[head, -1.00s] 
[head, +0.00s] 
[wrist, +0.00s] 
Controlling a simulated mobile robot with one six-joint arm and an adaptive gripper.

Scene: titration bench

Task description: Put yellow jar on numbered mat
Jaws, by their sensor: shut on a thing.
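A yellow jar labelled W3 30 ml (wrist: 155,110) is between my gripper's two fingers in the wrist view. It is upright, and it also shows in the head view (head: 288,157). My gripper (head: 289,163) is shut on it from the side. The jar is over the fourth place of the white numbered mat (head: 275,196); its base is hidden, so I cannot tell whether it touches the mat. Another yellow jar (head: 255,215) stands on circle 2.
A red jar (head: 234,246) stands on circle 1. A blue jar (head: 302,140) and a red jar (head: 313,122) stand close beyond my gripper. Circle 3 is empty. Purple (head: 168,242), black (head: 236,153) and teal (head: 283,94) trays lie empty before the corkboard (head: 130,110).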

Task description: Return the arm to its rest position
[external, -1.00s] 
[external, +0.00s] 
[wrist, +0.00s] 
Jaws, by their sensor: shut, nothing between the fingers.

Given instruction
Extract the span of lines that starts with the line containing "Scene: titration bench" and ends with the line containing "Task description: Put". Keep it exact and add nothing.

Solution to this task
Scene: titration bench

Task description: Put yellow jar on numbered mat

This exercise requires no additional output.